<<<<

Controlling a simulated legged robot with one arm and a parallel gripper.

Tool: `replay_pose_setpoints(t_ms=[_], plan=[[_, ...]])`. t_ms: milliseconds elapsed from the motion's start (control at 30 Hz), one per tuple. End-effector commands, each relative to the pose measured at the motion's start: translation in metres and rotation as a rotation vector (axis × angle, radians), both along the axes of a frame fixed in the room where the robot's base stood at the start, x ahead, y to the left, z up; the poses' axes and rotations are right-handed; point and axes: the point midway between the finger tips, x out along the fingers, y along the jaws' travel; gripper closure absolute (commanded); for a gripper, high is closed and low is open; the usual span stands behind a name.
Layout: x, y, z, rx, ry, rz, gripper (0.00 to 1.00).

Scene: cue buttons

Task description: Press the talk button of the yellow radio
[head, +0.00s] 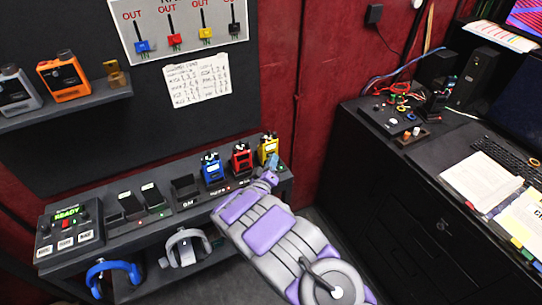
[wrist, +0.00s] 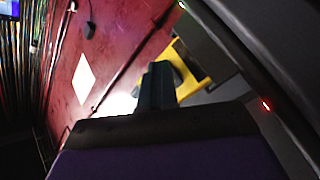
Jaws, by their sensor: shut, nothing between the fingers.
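The yellow radio (head: 268,148) stands upright at the right end of a row of radios on the dark shelf, next to a red radio (head: 241,157) and a blue radio (head: 211,167). My gripper (head: 272,169) is at the front of the yellow radio, low on it, in the head view. In the wrist view my shut, empty gripper (wrist: 157,82) points at the yellow radio (wrist: 190,70), and the fingers overlap its near side. I cannot tell whether the fingertips touch it. The talk button is not clearly visible.
The dark shelf (head: 150,226) also holds a console with a READY display (head: 68,222) and empty charger slots. Headphones hang below. A desk with papers (head: 485,180) stands at the right. A red wall (head: 335,70) is behind.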

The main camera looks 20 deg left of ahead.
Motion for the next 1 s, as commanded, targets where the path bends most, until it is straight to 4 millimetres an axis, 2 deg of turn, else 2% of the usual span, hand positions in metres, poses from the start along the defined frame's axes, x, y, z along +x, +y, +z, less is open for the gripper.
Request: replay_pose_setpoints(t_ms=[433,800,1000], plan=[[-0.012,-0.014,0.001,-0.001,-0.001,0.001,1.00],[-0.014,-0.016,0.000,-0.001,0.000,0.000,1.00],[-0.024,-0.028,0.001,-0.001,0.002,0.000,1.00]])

>>>>

**Task description:** Output a faithful copy of the data, with each picture left out.

**Exercise answer:**
Controlling a simulated legged robot with one arm and a parallel gripper.

Tool: `replay_pose_setpoints(t_ms=[_], plan=[[_, ...]])`. t_ms: milliseconds elapsed from the motion's start (control at 30 Hz), one per tuple. End-effector commands, each relative to the pose measured at the motion's start: translation in metres and rotation as a rotation vector (axis × angle, radians), both along the axes of a frame fixed in the room where the robot's base stood at the start, x ahead, y to the left, z up; the poses' axes and rotations are right-handed; point and axes: the point midway between the finger tips, x out along the fingers, y along the jaws' travel; gripper closure absolute (commanded); for a gripper, high is closed and low is open; the usual span stands behind a name.
Layout: x, y, z, rx, ry, rz, gripper (0.00 to 1.00).

Scene: cue buttons

Task description: Press the talk button of the yellow radio
[head, +0.00s] 
[wrist, +0.00s] 
Jaws, by their sensor: shut, nothing between the fingers.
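The yellow radio (head: 268,148) stands upright at the right end of a row of radios on the dark shelf, next to a red radio (head: 241,157) and a blue radio (head: 211,167). My gripper (head: 272,169) is at the front of the yellow radio, low on it, in the head view. In the wrist view my shut, empty gripper (wrist: 157,82) points at the yellow radio (wrist: 190,70), and the fingers overlap its near side. I cannot tell whether the fingertips touch it. The talk button is not clearly visible.
The dark shelf (head: 150,226) also holds a console with a READY display (head: 68,222) and empty charger slots. Headphones hang below. A desk with papers (head: 485,180) stands at the right. A red wall (head: 335,70) is behind.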

The main camera looks 20 deg left of ahead.
Motion for the next 1 s, as commanded, targets where the path bends most, until it is straight to 4 millimetres an axis, 2 deg of turn, else 2% of the usual span, hand positions in metres, poses from the start along the defined frame's axes, x, y, z along +x, +y, +z, less is open for the gripper.
Request: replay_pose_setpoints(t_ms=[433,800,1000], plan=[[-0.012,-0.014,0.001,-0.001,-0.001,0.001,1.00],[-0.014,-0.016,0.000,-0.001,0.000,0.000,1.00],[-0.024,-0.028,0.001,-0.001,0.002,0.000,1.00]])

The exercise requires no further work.